Electronically-coupled ultrafast structural dynamics and interlayer energy transfer of substrate-supported two-dimensional transition metal dichalcogenide heterostructures

Understanding energy flow across layered two-dimensional heterostructures is crucial for controlling carrier and phonon transport as well as thermal management in next-generation optoelectronic devices. By using reflection ultrafast electron diffraction, we directly examine the photoinduced out-of-plane structural dynamics of supported MoS₂/WS₂ heterostructures and their monolayers separately. Experimental evidence reveals surprising early-time impacts of interlayer charge transfer on the photodynamics of van der Waals (vdW) heterojunctions compared to those of the individual monolayers.
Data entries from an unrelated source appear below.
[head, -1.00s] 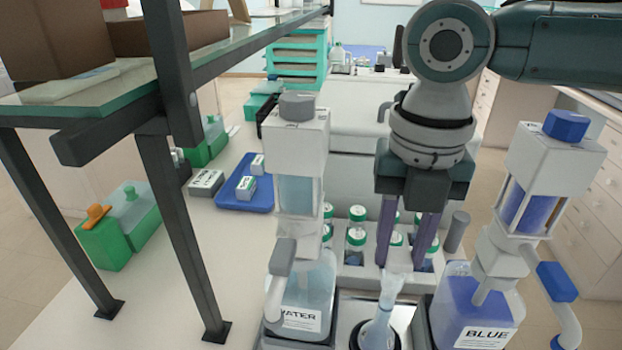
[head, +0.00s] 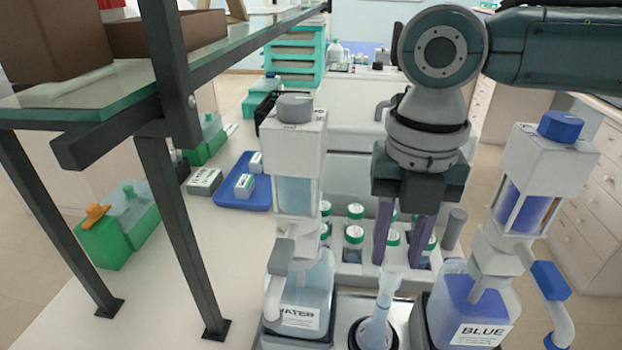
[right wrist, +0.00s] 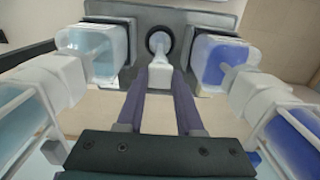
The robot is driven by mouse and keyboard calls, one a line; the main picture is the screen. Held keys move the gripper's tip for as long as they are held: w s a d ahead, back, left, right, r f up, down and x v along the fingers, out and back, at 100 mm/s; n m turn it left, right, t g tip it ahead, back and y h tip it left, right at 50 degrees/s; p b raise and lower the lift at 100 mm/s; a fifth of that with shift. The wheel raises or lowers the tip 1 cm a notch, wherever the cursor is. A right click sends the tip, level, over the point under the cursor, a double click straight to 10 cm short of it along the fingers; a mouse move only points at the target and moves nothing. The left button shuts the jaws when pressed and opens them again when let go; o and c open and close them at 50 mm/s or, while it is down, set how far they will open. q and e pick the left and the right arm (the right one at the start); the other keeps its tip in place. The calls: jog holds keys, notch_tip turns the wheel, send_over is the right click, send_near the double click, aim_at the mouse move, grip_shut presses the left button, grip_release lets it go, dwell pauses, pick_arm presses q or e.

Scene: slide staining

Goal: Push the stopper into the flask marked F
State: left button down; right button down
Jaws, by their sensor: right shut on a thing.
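A clear flask (head: 375,329) with pale blue liquid stands in a dark round holder between the two dispenser bottles. It also shows in the right wrist view (right wrist: 158,45). No F mark is readable on it. My right gripper (head: 398,262) points down just above the flask's neck. In the right wrist view, its purple fingers (right wrist: 161,88) are shut on a pale, whitish piece (right wrist: 160,78), which looks like the stopper, in line with the neck. I cannot tell how deep it sits in the neck. My left gripper is not in view.
The WATER dispenser (head: 299,317) stands close on the left and the BLUE dispenser (head: 481,334) close on the right. Several green-capped bottles (head: 354,235) sit in a rack behind. A glass shelf (head: 110,80) with dark posts is at left. Bench in front of the blue tray (head: 228,202) is clear.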

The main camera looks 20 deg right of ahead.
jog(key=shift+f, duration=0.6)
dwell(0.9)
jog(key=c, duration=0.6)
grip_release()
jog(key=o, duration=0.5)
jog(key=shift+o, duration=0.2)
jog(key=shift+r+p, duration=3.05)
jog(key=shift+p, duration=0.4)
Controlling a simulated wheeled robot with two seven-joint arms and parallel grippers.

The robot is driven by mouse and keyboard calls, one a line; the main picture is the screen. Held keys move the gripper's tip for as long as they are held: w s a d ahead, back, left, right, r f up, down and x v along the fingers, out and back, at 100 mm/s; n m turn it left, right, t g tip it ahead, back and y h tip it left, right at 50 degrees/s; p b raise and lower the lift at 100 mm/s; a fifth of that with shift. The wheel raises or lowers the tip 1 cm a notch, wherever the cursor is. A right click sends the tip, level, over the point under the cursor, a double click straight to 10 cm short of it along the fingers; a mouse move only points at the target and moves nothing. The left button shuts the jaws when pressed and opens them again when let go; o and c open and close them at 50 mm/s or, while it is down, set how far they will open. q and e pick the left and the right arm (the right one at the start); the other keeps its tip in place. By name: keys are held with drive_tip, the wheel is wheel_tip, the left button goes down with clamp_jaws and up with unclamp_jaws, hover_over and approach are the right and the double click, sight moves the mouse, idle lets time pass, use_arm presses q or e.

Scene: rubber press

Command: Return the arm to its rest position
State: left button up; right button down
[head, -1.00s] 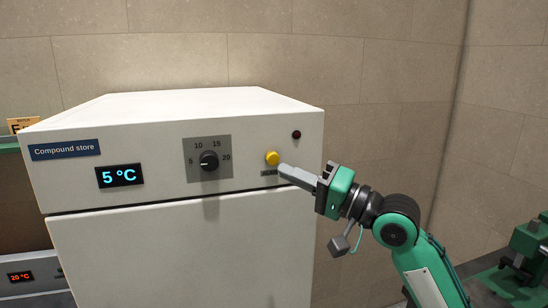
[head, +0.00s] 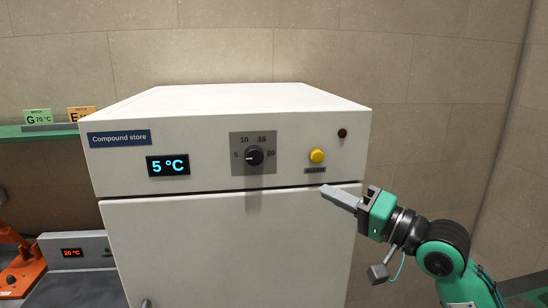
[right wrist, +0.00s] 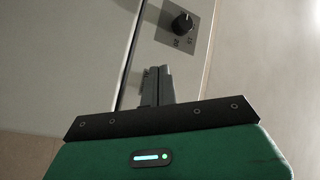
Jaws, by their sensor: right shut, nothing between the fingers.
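My right gripper (head: 324,190) is shut and empty, in front of the cabinet's right side in the head view. Its fingertips are below the yellow alarm button (head: 317,156) and apart from it. In the right wrist view its closed fingers (right wrist: 157,76) point at the cabinet front, with the dial (right wrist: 182,23) beyond. My right arm comes in from the lower right, green and black. My left gripper is not in view.
The white Compound store cabinet (head: 240,240) has a display (head: 168,165) reading 5 °C, a dial (head: 254,156) and a dark red lamp (head: 342,133). A green shelf (head: 45,133) with cards is at left, above a unit (head: 75,252) reading 20 °C. Free room lies right of the cabinet.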

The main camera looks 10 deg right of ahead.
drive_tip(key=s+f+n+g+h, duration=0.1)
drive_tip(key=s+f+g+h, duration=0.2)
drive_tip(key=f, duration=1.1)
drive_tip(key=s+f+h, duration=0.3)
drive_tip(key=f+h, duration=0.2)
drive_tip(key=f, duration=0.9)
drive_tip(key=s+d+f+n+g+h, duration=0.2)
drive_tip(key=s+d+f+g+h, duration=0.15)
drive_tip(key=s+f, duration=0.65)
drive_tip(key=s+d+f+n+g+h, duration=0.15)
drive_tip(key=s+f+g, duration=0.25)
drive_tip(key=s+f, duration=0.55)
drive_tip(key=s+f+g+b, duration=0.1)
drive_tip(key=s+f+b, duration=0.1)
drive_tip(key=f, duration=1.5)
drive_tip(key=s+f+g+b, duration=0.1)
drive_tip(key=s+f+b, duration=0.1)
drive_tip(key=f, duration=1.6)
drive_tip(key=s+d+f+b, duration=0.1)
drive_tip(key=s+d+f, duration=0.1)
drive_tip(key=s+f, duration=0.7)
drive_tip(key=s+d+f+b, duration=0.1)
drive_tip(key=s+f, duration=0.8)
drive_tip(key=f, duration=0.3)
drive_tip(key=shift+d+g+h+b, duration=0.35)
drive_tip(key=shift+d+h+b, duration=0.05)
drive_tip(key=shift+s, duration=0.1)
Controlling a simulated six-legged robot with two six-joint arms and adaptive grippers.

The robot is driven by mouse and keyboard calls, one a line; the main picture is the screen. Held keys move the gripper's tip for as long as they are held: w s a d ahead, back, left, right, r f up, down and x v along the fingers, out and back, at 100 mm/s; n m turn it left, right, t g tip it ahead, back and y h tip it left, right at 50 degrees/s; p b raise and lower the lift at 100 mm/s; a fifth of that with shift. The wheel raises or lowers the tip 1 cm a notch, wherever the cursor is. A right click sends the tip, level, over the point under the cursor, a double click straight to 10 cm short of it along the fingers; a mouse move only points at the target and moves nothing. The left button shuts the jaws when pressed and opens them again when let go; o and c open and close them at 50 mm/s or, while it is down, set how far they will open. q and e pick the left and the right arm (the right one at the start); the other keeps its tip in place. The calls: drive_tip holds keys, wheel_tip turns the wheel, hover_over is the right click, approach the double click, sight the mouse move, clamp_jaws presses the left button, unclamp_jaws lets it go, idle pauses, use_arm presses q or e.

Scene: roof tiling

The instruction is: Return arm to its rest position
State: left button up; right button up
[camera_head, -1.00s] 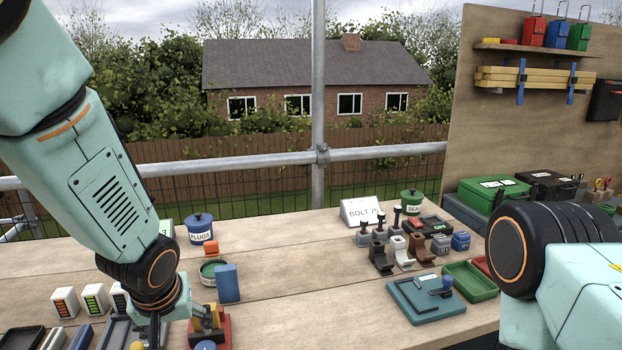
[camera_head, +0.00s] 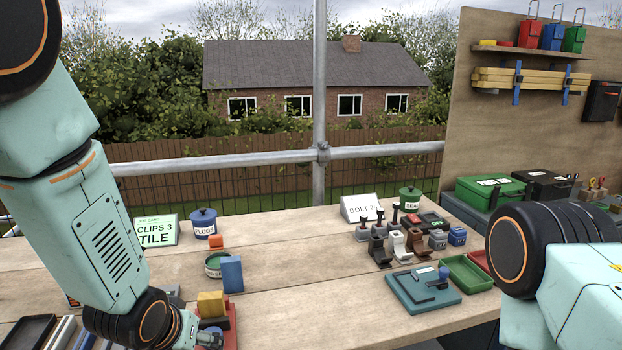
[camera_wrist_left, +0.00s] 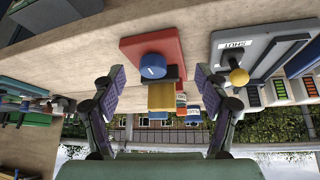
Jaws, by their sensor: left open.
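My left arm comes down from the upper left in the head view, its wrist at the bottom edge. Part of my left gripper (camera_head: 208,340) shows there, in front of a red-based fixture (camera_head: 230,328) with a yellow block (camera_head: 211,304). In the left wrist view my left gripper (camera_wrist_left: 154,82) has its two fingers wide apart with nothing held. The red fixture (camera_wrist_left: 135,48), with a blue knob (camera_wrist_left: 153,66) and the yellow block (camera_wrist_left: 161,97), appears between and beyond the fingers. Whether they touch it cannot be told. Only a link of my right arm shows; its gripper is out of view.
A blue block (camera_head: 231,273), a plugs pot (camera_head: 203,223) and a clips sign (camera_head: 156,231) stand behind my left wrist. A teal tray (camera_head: 424,304) lies right; the middle bench is clear.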

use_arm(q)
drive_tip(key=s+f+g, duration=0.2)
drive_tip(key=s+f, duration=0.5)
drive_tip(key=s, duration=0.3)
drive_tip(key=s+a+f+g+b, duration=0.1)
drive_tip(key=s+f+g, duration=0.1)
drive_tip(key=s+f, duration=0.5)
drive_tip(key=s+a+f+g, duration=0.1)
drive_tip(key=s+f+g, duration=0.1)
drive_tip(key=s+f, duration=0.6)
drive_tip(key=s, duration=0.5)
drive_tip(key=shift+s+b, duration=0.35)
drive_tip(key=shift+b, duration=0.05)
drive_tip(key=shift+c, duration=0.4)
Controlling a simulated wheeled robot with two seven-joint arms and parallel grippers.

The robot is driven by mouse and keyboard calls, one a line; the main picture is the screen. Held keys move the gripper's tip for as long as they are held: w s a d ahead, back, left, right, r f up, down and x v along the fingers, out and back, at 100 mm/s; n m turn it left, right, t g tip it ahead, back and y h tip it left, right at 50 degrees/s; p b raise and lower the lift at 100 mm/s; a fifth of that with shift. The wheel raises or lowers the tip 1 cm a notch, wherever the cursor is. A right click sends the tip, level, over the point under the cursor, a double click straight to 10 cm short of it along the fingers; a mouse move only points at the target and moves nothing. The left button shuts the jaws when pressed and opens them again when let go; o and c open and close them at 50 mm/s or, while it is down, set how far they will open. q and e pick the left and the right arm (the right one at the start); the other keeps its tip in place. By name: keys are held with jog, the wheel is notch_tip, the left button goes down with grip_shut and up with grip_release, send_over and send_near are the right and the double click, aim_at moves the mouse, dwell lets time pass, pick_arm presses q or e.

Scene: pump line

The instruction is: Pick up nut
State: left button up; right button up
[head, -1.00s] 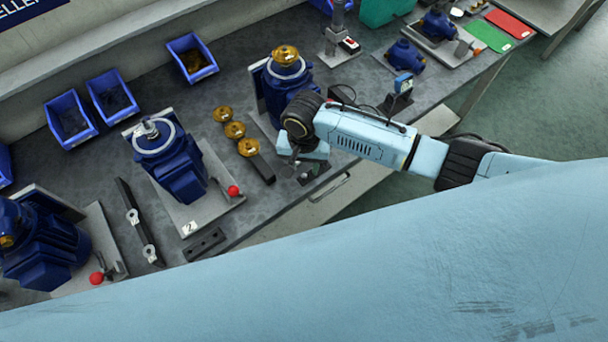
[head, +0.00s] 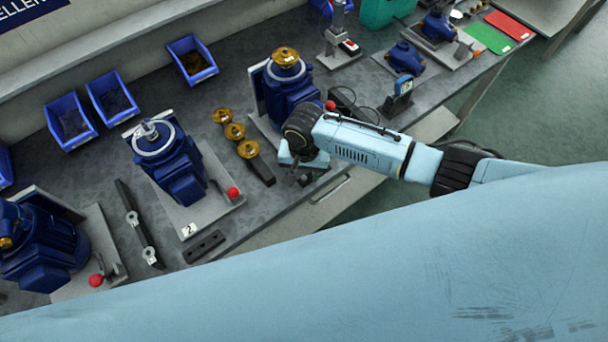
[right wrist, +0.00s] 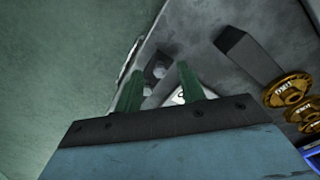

The enhanced optical absorption observed for heterostructures is also consistent with the notable interlayer electronic coupling. Following carrier–phonon coupling and carrier annihilation, we observe thermalized atomic motions that can be well described by the Debye model and a thermal dissipation picture. A higher thermal boundary conductance (TBC) across MoS₂/WS₂ heterostructures is obtained compared to those at the monolayer–substrate interfaces; however, the similar TBC values suggest comparable phonon scatterings across the vdW contacts. These results further shed light on the optical, phonon, and interfacial thermal properties of vertically-stacked vdW heterostructures.